# start of Listed records

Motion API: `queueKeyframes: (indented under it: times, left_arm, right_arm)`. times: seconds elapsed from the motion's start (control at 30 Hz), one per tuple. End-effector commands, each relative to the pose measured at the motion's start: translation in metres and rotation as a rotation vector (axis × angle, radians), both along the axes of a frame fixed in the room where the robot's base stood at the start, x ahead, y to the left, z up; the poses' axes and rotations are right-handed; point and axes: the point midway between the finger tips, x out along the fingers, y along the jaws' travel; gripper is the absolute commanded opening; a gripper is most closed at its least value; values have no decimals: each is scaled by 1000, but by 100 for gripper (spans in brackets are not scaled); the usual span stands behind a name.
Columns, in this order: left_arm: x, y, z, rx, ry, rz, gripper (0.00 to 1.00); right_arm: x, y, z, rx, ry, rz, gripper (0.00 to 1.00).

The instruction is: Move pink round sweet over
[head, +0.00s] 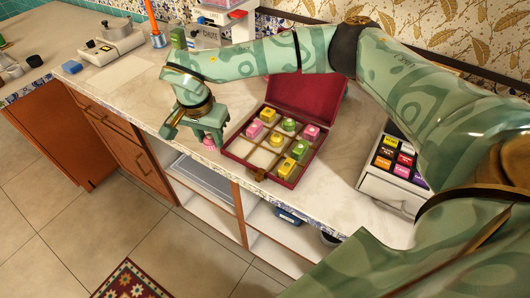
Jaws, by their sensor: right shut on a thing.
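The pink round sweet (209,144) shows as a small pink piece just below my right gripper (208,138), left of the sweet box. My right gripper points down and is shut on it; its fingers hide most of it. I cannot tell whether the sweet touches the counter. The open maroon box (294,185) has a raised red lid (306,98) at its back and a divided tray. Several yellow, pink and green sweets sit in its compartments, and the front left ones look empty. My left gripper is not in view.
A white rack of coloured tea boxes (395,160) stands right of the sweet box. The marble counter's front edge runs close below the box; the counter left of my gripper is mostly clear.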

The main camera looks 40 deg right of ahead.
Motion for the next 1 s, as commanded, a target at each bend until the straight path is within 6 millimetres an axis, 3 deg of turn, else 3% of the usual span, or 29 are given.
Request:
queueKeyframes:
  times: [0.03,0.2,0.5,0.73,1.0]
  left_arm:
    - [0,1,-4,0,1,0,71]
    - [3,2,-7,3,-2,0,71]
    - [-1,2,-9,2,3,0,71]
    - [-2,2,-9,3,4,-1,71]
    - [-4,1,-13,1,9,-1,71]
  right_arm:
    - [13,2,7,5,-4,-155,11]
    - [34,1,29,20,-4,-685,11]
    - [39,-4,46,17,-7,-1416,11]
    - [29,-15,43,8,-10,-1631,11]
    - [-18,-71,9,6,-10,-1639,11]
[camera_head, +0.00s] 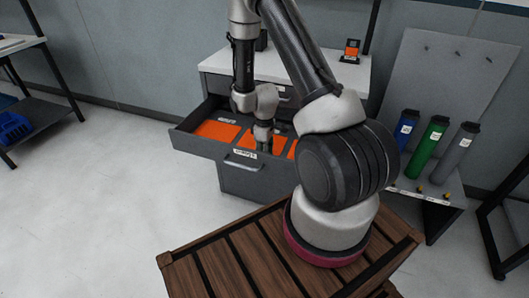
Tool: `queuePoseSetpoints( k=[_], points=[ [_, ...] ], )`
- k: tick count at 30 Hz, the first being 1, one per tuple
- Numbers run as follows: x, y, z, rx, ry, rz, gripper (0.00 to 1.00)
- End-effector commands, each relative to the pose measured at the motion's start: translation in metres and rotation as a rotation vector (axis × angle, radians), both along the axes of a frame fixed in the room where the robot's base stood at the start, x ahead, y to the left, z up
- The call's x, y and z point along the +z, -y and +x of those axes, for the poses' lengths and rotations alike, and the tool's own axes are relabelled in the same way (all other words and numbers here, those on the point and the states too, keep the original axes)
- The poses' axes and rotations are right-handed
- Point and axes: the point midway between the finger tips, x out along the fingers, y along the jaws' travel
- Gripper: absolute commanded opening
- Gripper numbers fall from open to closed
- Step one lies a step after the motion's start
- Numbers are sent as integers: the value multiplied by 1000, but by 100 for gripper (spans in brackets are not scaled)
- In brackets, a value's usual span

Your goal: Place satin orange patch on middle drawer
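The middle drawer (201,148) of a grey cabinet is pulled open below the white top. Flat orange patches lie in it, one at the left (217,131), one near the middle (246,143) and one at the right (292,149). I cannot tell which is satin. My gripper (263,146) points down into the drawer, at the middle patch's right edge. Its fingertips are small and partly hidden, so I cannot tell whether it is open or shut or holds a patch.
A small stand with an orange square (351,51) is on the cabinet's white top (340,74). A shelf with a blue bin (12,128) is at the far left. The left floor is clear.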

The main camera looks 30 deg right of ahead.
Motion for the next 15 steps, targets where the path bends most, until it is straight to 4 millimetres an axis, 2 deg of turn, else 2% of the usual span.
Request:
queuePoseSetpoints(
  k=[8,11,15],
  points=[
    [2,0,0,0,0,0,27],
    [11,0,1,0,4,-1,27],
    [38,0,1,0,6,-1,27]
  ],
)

# end of Listed records

*What this task involves*
Without the pictures, transcribe the listing above exactly.

*Exercise response*
Motion API: `queueKeyframes: (indented under it: times, left_arm, right_arm)`. times: seconds elapsed from the motion's start (control at 30 Hz), one per tuple. End-effector commands, each relative to the pose measured at the motion's start: translation in metres and rotation as a rotation vector (axis × angle, radians), both along the axes of a frame fixed in the room where the robot's base stood at the start, x ahead, y to the left, z up; the poses' axes and rotations are right-handed; point and axes: the point midway between the finger tips, x out along the fingers, y along the jaws' travel; gripper is the absolute commanded opening; a gripper is most closed at its least value; values have no decimals: each is scaled by 1000, but by 100 for gripper (spans in brackets are not scaled); the usual span stands behind a name.
Columns, in this order: left_arm: x, y, z, rx, ry, rz, gripper (0.00 to 1.00); right_arm: x, y, z, rx, ry, rz, gripper (0.00 to 1.00).

The instruction is: Move pink round sweet over
[head, +0.00s] 
Jaws, by their sensor: right shut on a thing.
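The pink round sweet (209,144) shows as a small pink piece just below my right gripper (208,138), left of the sweet box. My right gripper points down and is shut on it; its fingers hide most of it. I cannot tell whether the sweet touches the counter. The open maroon box (294,185) has a raised red lid (306,98) at its back and a divided tray. Several yellow, pink and green sweets sit in its compartments, and the front left ones look empty. My left gripper is not in view.
A white rack of coloured tea boxes (395,160) stands right of the sweet box. The marble counter's front edge runs close below the box; the counter left of my gripper is mostly clear.

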The main camera looks 40 deg right of ahead.
Motion for the next 1 s, as commanded, a target at each bend until the straight path is within 6 millimetres an axis, 3 deg of turn, else 3% of the usual span, or 29 are given.
Request:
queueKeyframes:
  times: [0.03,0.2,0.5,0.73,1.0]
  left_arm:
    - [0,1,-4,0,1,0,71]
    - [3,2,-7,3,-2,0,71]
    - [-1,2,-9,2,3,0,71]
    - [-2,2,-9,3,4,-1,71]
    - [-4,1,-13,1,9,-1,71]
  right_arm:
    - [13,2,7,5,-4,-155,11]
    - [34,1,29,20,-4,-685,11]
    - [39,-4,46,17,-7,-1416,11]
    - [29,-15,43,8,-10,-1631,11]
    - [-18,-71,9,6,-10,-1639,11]
[camera_head, +0.00s] 
Tool: `queuePoseSetpoints( k=[_], points=[ [_, ...] ], )`
- k: tick count at 30 Hz, the first being 1, one per tuple
- Numbers run as follows: x, y, z, rx, ry, rz, gripper (0.00 to 1.00)
- End-effector commands, each relative to the pose measured at the motion's start: translation in metres and rotation as a rotation vector (axis × angle, radians), both along the axes of a frame fixed in the room where the robot's base stood at the start, x ahead, y to the left, z up
- The call's x, y and z point along the +z, -y and +x of those axes, for the poses' lengths and rotations alike, and the tool's own axes are relabelled in the same way (all other words and numbers here, those on the point and the states too, keep the original axes)
- The poses' axes and rotations are right-handed
- Point and axes: the point midway between the finger tips, x out along the fingers, y along the jaws' travel
- Gripper: absolute commanded opening
- Gripper numbers fall from open to closed
- Step one lies a step after the motion's start
- Numbers are sent as integers: the value multiplied by 1000, but by 100 for gripper (spans in brackets are not scaled)
- In brackets, a value's usual span

Your goal: Place satin orange patch on middle drawer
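The middle drawer (201,148) of a grey cabinet is pulled open below the white top. Flat orange patches lie in it, one at the left (217,131), one near the middle (246,143) and one at the right (292,149). I cannot tell which is satin. My gripper (263,146) points down into the drawer, at the middle patch's right edge. Its fingertips are small and partly hidden, so I cannot tell whether it is open or shut or holds a patch.
A small stand with an orange square (351,51) is on the cabinet's white top (340,74). A shelf with a blue bin (12,128) is at the far left. The left floor is clear.

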The main camera looks 30 deg right of ahead.
Motion for the next 15 steps, targets where the path bends most, until it is straight to 4 millimetres an axis, 2 deg of turn, else 2% of the usual span.
Request:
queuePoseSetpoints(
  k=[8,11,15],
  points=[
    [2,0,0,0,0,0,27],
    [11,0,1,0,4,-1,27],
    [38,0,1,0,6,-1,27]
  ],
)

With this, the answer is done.